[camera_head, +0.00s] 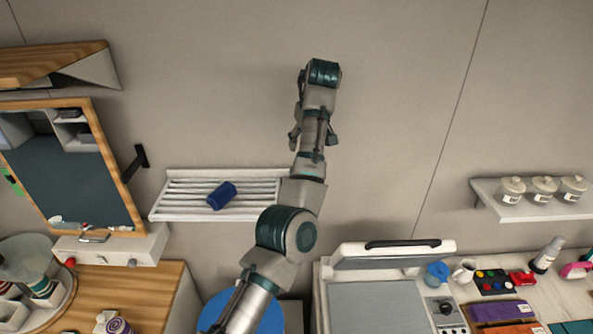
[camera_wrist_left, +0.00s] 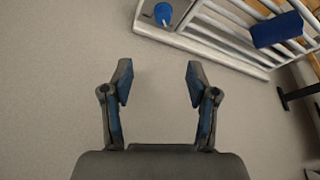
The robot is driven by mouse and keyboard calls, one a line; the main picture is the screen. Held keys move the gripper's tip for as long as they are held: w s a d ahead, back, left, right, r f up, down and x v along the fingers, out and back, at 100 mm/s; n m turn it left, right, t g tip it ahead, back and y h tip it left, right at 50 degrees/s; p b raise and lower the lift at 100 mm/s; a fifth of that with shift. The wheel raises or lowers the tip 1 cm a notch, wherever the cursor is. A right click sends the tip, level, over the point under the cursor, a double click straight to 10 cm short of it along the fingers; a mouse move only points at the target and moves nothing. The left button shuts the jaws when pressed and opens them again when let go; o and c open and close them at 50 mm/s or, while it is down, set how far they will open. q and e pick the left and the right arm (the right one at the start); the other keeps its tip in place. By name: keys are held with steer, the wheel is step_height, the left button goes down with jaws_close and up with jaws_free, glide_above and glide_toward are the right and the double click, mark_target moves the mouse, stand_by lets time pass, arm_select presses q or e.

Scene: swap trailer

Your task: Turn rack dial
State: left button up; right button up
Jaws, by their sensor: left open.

****************

_What you need to do_
Return each line with "open".

_Worked answer_
The robot is driven by mouse and keyboard calls, one a line; the main picture is the screen. Held keys move the gripper's tip for as long as they are held: w s a d ahead, back, left, right, r f up, down and x v along the fingers, out and back, at 100 mm/s; n m turn it left, right, t g tip it ahead, back and y h tip it left, right at 50 degrees/s; p b raise and lower the lift at 100 mm/s; a fifth of that with shift. The wheel raises or lowers the tip 1 cm a notch, wherever the cursor is. A right click sends the tip, level, over the point under the cursor, a double click straight to 10 cm short of it along the fingers; a mouse move only points at the target and moves nothing. The left button shuts the jaws when pressed and opens them again when let go; o and c open and close them at 50 mm/s or, while it is down, set how far they will open. q and e pick the left and the right arm (the right one at the start); the other keeps its tip in place. By name: keys are held with steer, the wheel is step_height, the left button goes down with jaws_close and up with jaws_free, glide_above and glide_toward are the right and the double click, mark_target moves the mouse, stand_by lets time pass, arm_select presses q or e.
Jaws, by their sensor: left open.

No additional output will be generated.